▶ _Record extracts_:
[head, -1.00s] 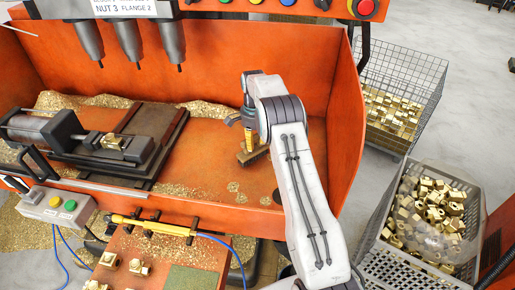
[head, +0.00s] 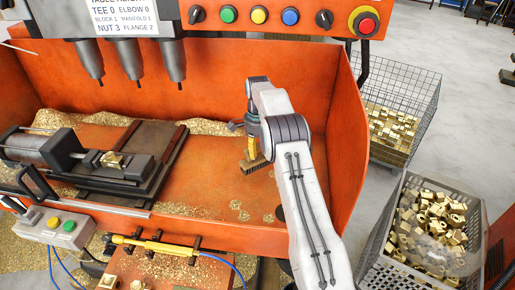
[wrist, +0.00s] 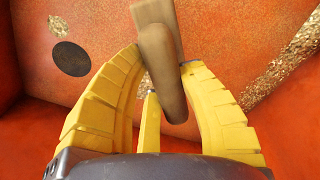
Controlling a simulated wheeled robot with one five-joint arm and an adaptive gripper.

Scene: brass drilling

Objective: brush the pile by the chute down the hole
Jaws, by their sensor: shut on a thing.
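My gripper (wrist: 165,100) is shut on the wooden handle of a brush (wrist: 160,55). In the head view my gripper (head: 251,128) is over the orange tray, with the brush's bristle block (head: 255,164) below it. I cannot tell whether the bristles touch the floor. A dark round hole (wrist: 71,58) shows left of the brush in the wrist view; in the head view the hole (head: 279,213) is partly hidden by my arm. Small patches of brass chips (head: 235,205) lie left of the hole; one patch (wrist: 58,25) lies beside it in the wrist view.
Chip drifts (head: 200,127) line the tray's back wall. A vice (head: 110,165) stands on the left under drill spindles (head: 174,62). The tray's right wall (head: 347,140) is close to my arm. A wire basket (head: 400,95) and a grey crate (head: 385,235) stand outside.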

...

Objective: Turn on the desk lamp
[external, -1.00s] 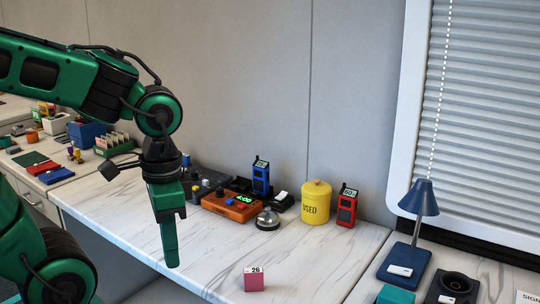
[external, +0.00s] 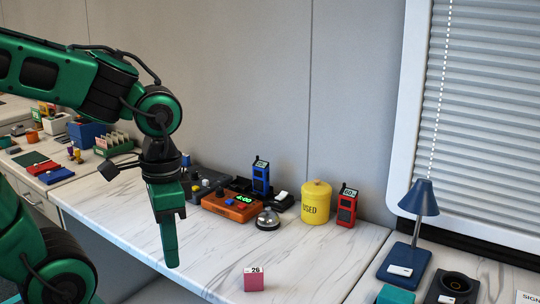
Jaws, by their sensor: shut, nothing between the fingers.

▶ _What to do_: Leave the pictures out and print, exactly as written, every line from the one holding "[head, -1.00s]" down to the one holding "Objective: brush the", both of those included.

▶ _Full response_:
[head, -1.00s] 
[head, +0.00s] 
[wrist, +0.00s] 
Controlling a simulated wheeled robot with one five-joint arm and an adaptive gripper.

Scene: brass drilling

Objective: brush the pile by the chute down the hole

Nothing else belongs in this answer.